The conventional framework for effort research is task motivation theory. Task motivation is understood as task value × expectancy of success (Eccles et al., 1983; Eccles & Wigfield, 2023). In this formulation, increased task value can increase effort, contingent on prospects of success. Goal setting theory (Locke & Latham, 2002) further predicts that after completion of a motivated task, subjects evaluate their performance, using this to update self-efficacy. Therefore incentive can increase effort, but self-efficacy may increase effort (investment), and, moreover, if effort is measured after performance, reports of effort are contaminated by subjective awareness of performance, often to very substantial degree (Dong et al., 2013).

Awareness of problems with post-task reports of effort has lead motivation researchers to suggest that it is critical to use pre-task measures of effort in order to avoid confounding (Weiner, 2000). Thus both theory and practice imply that to maximise validity and avoid confounding, effort should be measured prospectively (Myers & Finney, 2019). Despite this most research has used measured effort post-test. This is a critical distinction, as the gap between confounded correlational findings and causally-identified effects can be stark. For instance, while observational studies of financial literacy report a correlation of around β = .15 with financial behavior, large-scale causal interventions often find zero effect (Fernandes et al., 2014). Prospective measures of effort, then, are recommended, and can avoid confounding of subjective attributions with information about performance and allows us to randomly vary incentives and resolve the resulting unambiguous measures using instrumental variable models to estimate the causal effects of effort.

A large body of work suggests that assessing effort prior to performance can remove the confound of post-hoc performance evaluation while retaining validity. The validity of effort measures both prior to and during testing has been compared. In a large representative sample of German ninth-graders (Penk & Schipolowski, 2015) found that a pre-test and post-test assessment correlated highly. Moreover, disclosure of intended effort induces commitment (Carver & Scheier, 1998), and increases test performance (Myers & Finney, 2019), increasing the efficacy of effort. Pre-test effort measures, then, avoid confounds while retaining validity. Jointly, this information implies that, to avoid potential confounding, effort can and should be measured prospectively (Penk & Richter, 2017) to protect against mistaken models of causation (Myers & Finney, 2019).

We set out, therefore, to validate a prospective effort scale which correlated strongly with the post-test Student Opinion Scale (SOS: Sundre & Thelk, 2007) – the most widely validated and used instrument (Silm et al., 2020). The SOS is completed after cognitive testing and has separate scales the importance with which the subject views their score and the effort they exerted. As noted by Myers and Finney (2019), the SOS lends itself straightforwardly to translation into a prospective measure. For study 1, therefore, we built a pre-test version of the SOS re-wording items to measure prospective effort.
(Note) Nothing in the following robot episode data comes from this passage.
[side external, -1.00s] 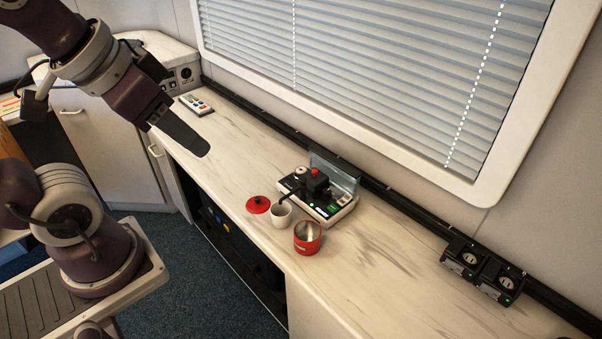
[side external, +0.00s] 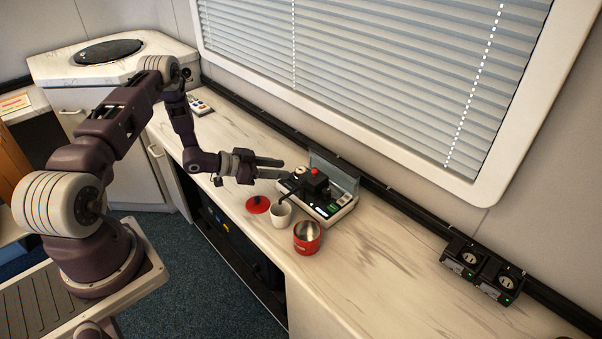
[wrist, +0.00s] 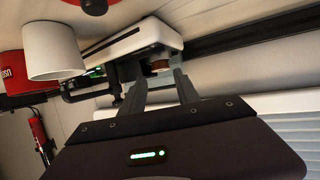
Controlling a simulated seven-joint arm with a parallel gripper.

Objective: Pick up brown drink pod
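A small pod (side external: 300,170) sits at the left end of the coffee machine (side external: 322,205) on the counter; its top looks pale in the side view. In the wrist view a small round brown pod (wrist: 158,66) shows just beyond and between my fingertips, partly hidden. My gripper (side external: 284,169) reaches in from the left, roughly level, with its tips close to the pod. In the wrist view my gripper (wrist: 160,80) has its two fingers apart with nothing held between them. I cannot tell whether the fingers touch the pod.
A white cup (side external: 280,216) stands before the machine, with a red lid (side external: 257,205) to its left and an open red tin (side external: 307,239) to its right. The window blinds (side external: 370,70) and a black rail are behind.

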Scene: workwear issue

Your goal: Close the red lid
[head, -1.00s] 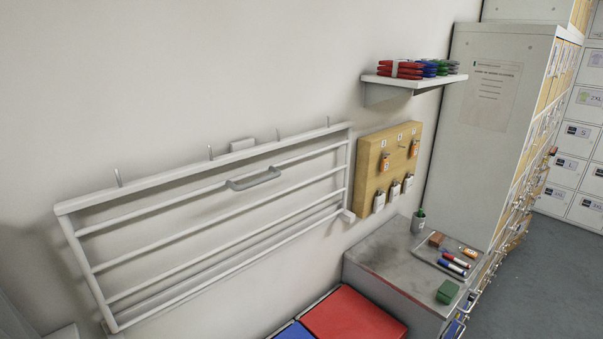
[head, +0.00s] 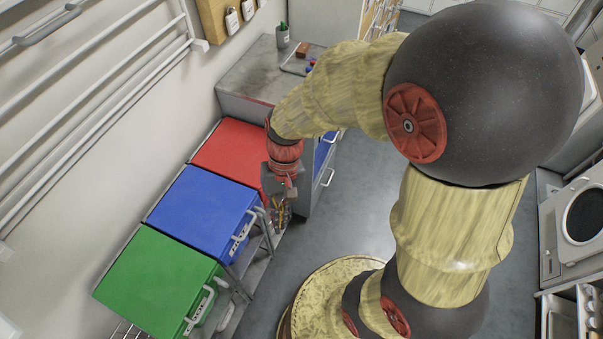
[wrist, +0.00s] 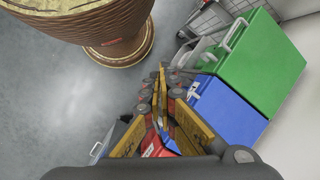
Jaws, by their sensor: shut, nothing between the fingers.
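The red lid (head: 232,146) lies at the far end of a row of three coloured lids in the head view. Its top looks flat, about level with the blue lid. My gripper (head: 280,211) points down at the front right of the red lid and hides that corner, so I cannot tell if they touch. In the wrist view the fingertips of my gripper (wrist: 161,72) are together, with nothing between them. A little red of the red lid (wrist: 156,148) shows there behind the fingers.
The blue lid (head: 200,203) and green lid (head: 155,278) have pale front handles. A grey cabinet (head: 262,75) stands beyond the red lid. A wall rack (head: 90,95) is at the left. Grey floor (head: 345,215) is clear in front of the bins.

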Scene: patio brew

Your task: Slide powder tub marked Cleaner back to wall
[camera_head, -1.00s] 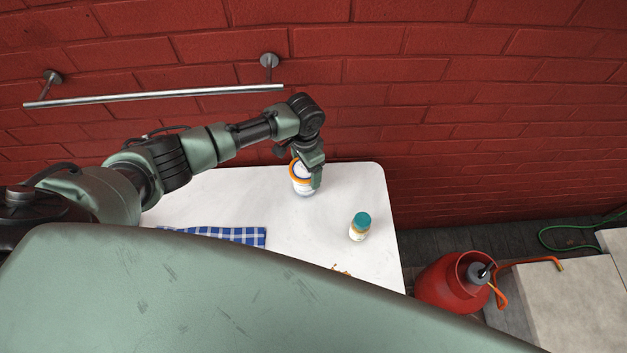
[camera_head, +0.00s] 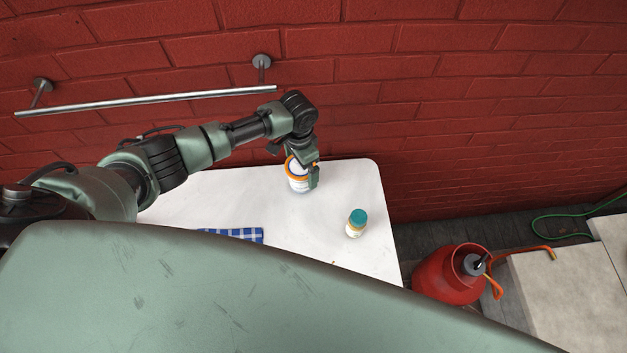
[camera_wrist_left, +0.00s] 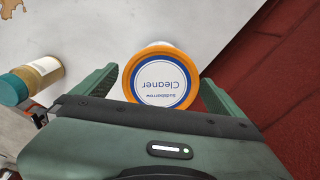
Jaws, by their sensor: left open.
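The powder tub marked Cleaner (camera_head: 298,184) is white with an orange rim and stands on the white table near its back edge by the brick wall. In the left wrist view its round lid (camera_wrist_left: 161,82) shows the word Cleaner upside down. My left gripper (camera_head: 303,172) is open, with one finger on each side of the tub; the wrist view shows the left gripper (camera_wrist_left: 158,88) with slight gaps beside the lid. The brick wall (camera_head: 450,130) rises behind the table. My right gripper is not in view.
A small jar with a teal lid (camera_head: 356,223) stands on the table (camera_head: 330,245) right of the tub. A blue checked cloth (camera_head: 240,234) lies in front. A metal rail (camera_head: 150,101) is on the wall. A red gas bottle (camera_head: 447,277) stands beyond the table's right edge.

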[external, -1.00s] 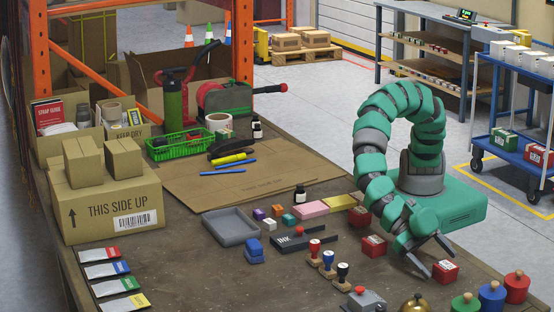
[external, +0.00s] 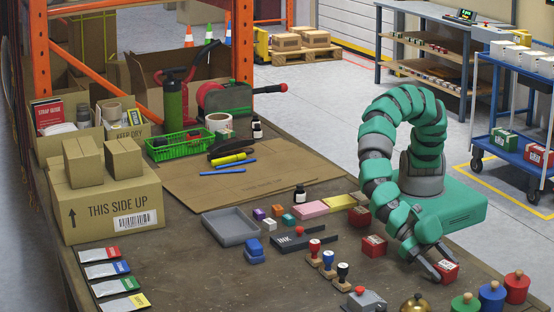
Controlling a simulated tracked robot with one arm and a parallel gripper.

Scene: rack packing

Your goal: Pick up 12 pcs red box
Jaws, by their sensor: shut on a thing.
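Three small red boxes with pale printed labels are on the brown table near my arm; the print is too small to read. My gripper (external: 445,269) points down at the front right and is shut on the rightmost red box (external: 449,272), with a finger on either side. I cannot tell whether this box is clear of the table. A second red box (external: 374,246) sits to the left of my gripper. A third red box (external: 359,217) is farther back, beside my arm.
Knobbed red (external: 517,286), blue (external: 491,295) and green (external: 465,302) cylinders stand in front right. A brass bell (external: 416,303) and a grey device (external: 367,299) are at the front edge. Stamps (external: 328,265) stand left. A grey tray (external: 231,227) lies farther left.

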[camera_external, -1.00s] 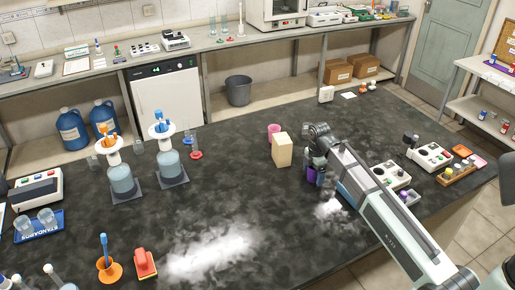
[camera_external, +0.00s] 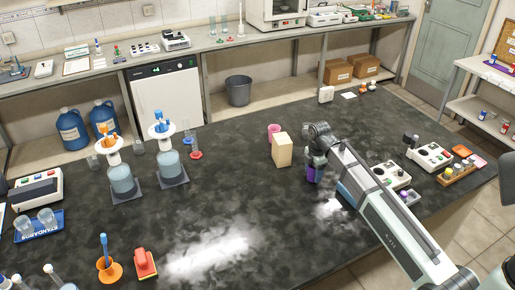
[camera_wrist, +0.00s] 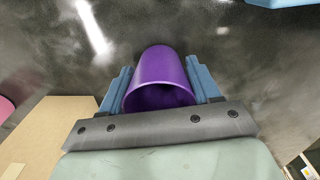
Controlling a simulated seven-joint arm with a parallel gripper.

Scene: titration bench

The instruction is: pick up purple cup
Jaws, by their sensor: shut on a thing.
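The purple cup (camera_wrist: 162,73) is between the two blue fingers of my gripper (camera_wrist: 161,88) in the wrist view, with a finger against each side. Its open mouth faces the camera. In the external view the purple cup (camera_external: 313,174) shows just below my gripper (camera_external: 317,166), partly hidden by it. My gripper is shut on the cup. I cannot tell whether the cup's base is clear of the bench.
A cream block (camera_external: 282,150) stands close to the left of the cup, with a pink cup (camera_external: 273,131) behind it. Instruments with dials (camera_external: 391,175) stand to the right, near my arm. The dark bench (camera_external: 230,190) is bare to the left.

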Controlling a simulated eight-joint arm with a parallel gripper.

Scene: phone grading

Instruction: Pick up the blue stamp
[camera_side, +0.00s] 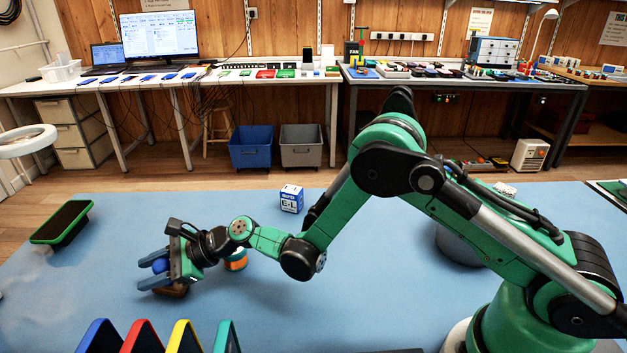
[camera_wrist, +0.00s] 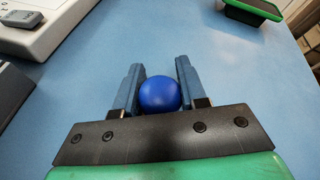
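The blue stamp shows in the side view as a round blue knob (camera_side: 160,266) above a brown base (camera_side: 172,290) on the blue mat, partly hidden by my gripper. In the wrist view its blue knob (camera_wrist: 160,95) sits between my two fingers, and its base is hidden. My gripper (camera_side: 145,274) is low over the mat at the left, its fingers on either side of the knob. In the side view the fingers stand wider than the knob, so my gripper looks open. Contact with the knob cannot be made out.
An orange and green round item (camera_side: 236,260) is close behind my wrist. A white and blue box (camera_side: 291,199) stands farther back. Coloured upright holders (camera_side: 160,338) line the front edge. Mat between is clear.

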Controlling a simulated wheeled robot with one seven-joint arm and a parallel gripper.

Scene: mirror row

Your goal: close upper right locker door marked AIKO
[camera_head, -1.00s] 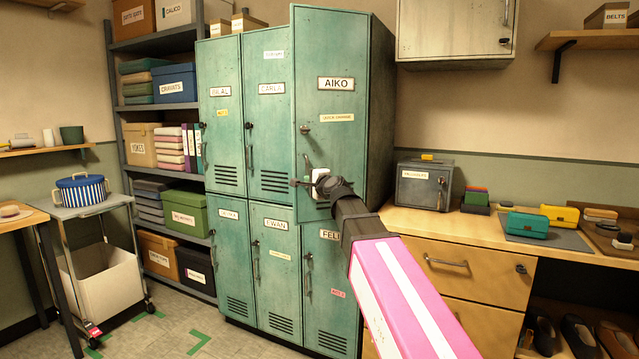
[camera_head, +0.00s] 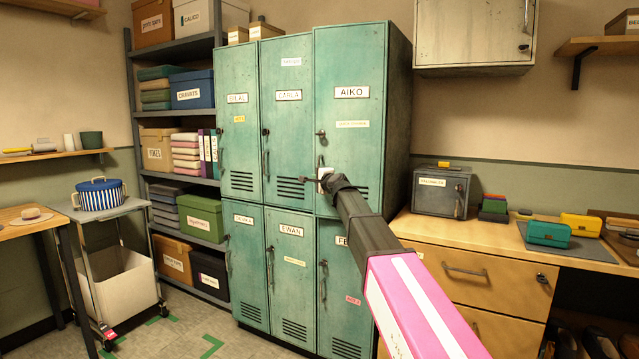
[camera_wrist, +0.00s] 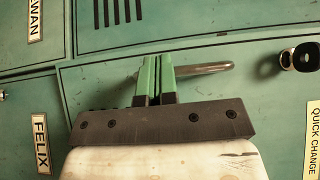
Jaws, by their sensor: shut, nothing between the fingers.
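The AIKO door (camera_head: 349,110) is the green upper right locker door. In the head view it stands almost flush with its neighbours; a slight step shows along its top left corner, and I cannot tell whether it is latched. My gripper (camera_head: 312,176) is shut and empty, at the lower left part of this door. In the wrist view the green fingertips (camera_wrist: 154,78) are together in front of the door's bar handle (camera_wrist: 205,69); I cannot tell whether they touch it. A round dark lock (camera_wrist: 306,57) and the QUICK CHANGE label (camera_wrist: 312,140) show on the right.
The CARLA door (camera_head: 288,130) is beside it on the left, and the FELIX door (camera_head: 340,290) is below, partly hidden by my arm. A wooden counter (camera_head: 480,240) with a small grey safe (camera_head: 440,192) stands on the right. A wall cabinet (camera_head: 470,35) hangs above.

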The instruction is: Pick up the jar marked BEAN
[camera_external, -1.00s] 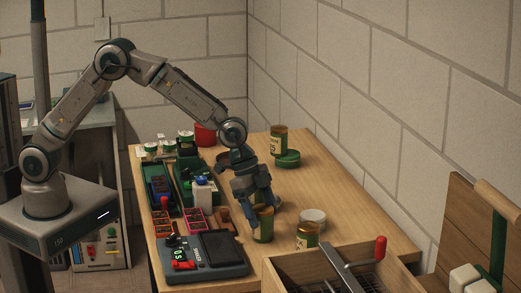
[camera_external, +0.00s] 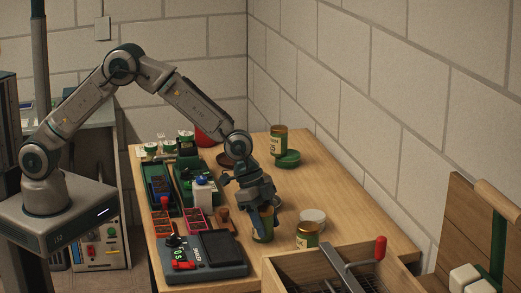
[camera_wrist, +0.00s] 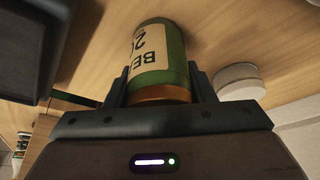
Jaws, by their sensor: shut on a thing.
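My gripper (camera_external: 262,217) is over the right middle of the table and points down. Its fingers are shut on a green jar (camera_external: 263,234) with a brass-coloured lid. In the wrist view the jar (camera_wrist: 170,68) sits between the two fingers of my gripper (camera_wrist: 158,88), lid end toward the palm. Its cream label shows letters starting "BE" and a number below; the rest is turned out of sight. In the external view the jar appears upright at table level; I cannot tell any gap beneath it.
A similar jar (camera_external: 307,236) stands close at the right by the wooden crate (camera_external: 335,258). Another jar (camera_external: 278,140) stands at the back near a green round item (camera_external: 287,158). A white round item (camera_external: 313,216) and a dark scale-like device (camera_external: 205,258) are nearby.

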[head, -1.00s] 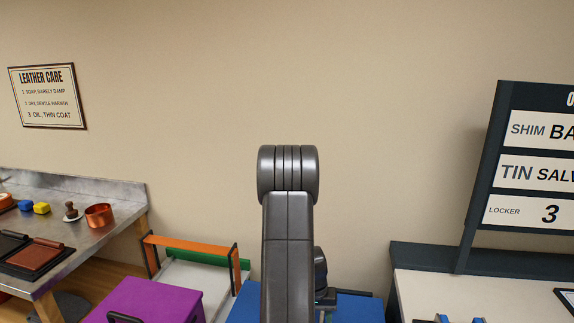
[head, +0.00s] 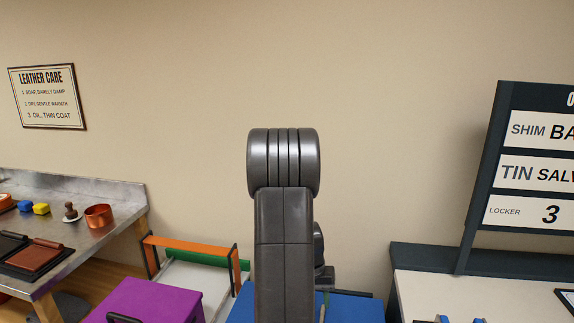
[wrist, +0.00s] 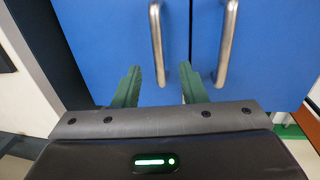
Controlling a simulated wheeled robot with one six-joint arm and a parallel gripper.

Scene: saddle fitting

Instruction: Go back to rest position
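My gripper (wrist: 160,67) shows in the wrist view with its two green fingers spread apart and nothing between them. It faces a blue cabinet (wrist: 105,35) with two shut doors and a silver bar handle on each, the left handle (wrist: 157,45) and the right handle (wrist: 228,42). The left handle lies in line with the gap between the fingers; I cannot tell how far behind them it is. The cabinet's blue top (head: 352,307) shows beside my arm.
At left stands a metal workbench (head: 118,190) with a copper pot (head: 99,216) and leather tools. A purple box (head: 150,302) and an orange-edged rack (head: 190,249) are lower left of my arm. A white-topped counter (head: 480,296) with a dark sign board (head: 480,170) is at right.

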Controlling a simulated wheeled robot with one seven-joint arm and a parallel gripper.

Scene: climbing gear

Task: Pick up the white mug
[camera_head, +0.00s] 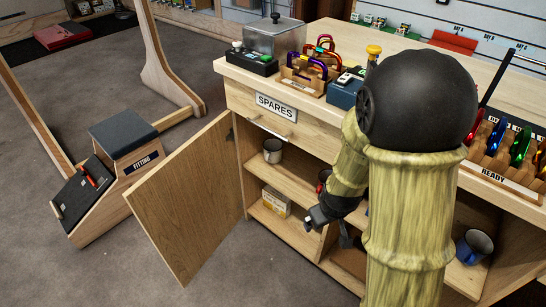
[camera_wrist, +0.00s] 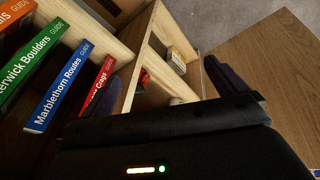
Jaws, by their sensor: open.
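A pale grey-white mug (camera_head: 272,151) stands on the upper shelf of the open cabinet, at its left side near the open door. I cannot make it out in the wrist view. My gripper (camera_head: 325,228) is at the cabinet front, lower and to the right of the mug and apart from it. In the wrist view my gripper (camera_wrist: 172,92) has its two dark fingers spread, with nothing held between them.
The open wooden door (camera_head: 190,205) stands left of the cabinet. A small yellow-white box (camera_head: 276,202) sits on the lower shelf. A blue mug (camera_head: 474,246) is at the right. Upright guide books (camera_wrist: 58,87) are close in the wrist view. My arm hides the cabinet's middle.

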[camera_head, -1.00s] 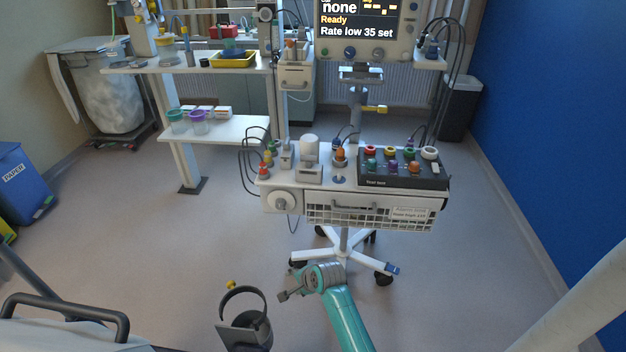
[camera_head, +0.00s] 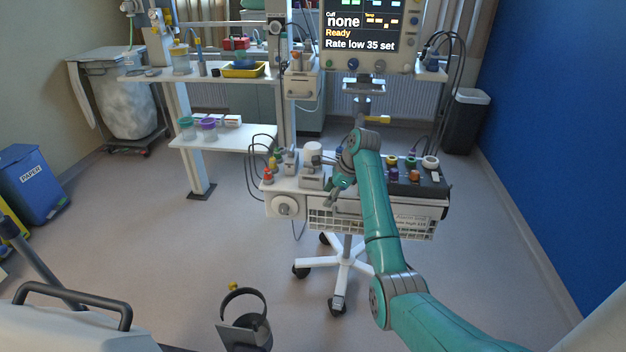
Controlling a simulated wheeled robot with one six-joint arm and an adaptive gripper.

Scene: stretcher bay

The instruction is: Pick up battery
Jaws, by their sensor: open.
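I cannot pick out a battery for certain in the camera_head view; the items on the cart are small, and my arm hides part of the cart top. My gripper (camera_head: 333,197) points down at the front edge of the cart shelf (camera_head: 284,186), over the drawer front. It looks open, with nothing visible between its fingers. A white-grey device (camera_head: 312,166) stands on the shelf just left of it.
A monitor (camera_head: 358,35) rises above the cart. A wire basket (camera_head: 403,224) hangs under the shelf, above a wheeled base (camera_head: 345,265). A side table with a yellow tray (camera_head: 243,70) stands behind left. A blue paper bin (camera_head: 33,185) is far left.
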We had four predictions. First, we predicted that pre-test SOS would correlate very strongly with post-test SOS, showing face validity of the new instrument. Second, we predicted that the pre-test SOS would show external validity, correlating with ratings of satisfactory performance as a subject, and number of projects completed on prolific (our subject recruitment service). Third we assumed that pre-test SOS would correlate significantly with cognitive ability scores, and at around the level shown for the SOS. Fourth, in-line with the confounding hypothesis, we predicted that, controlling for post-test score, pre-test effort would fail to predict cognitive score as post-test score could control for effort. Study 1 hypotheses, methods, and participant numbers were pre-registered (aspredicted.org #103900).

Method

Subjects

Subjects were recruited from Prolific Academic, a high quality online service for recruiting participants and payment handling for participation (Douglas et al., 2023). We recruited 393 adult subjects (age M = 44.45, SD = 13.83, 198 male and 195 female. Ethics approval was granted by the University of Edinburgh Psychology ethics committee (#4-2122/2).

Materials

Post-test effort was assessed using the SOS. An example item is “I gave my best effort on these tests.”. Subjects respond on a 5-point Likert scale with anchors from ‘Strongly Disagree’ to ‘Strongly Agree’. ω-t in our sample was 0.72. Note, only the effort scale was scored and used here, but to preserve the normal format for this test, all 10 items of the SOS were administered, i.e., including items assessing how important the tests were to the participant.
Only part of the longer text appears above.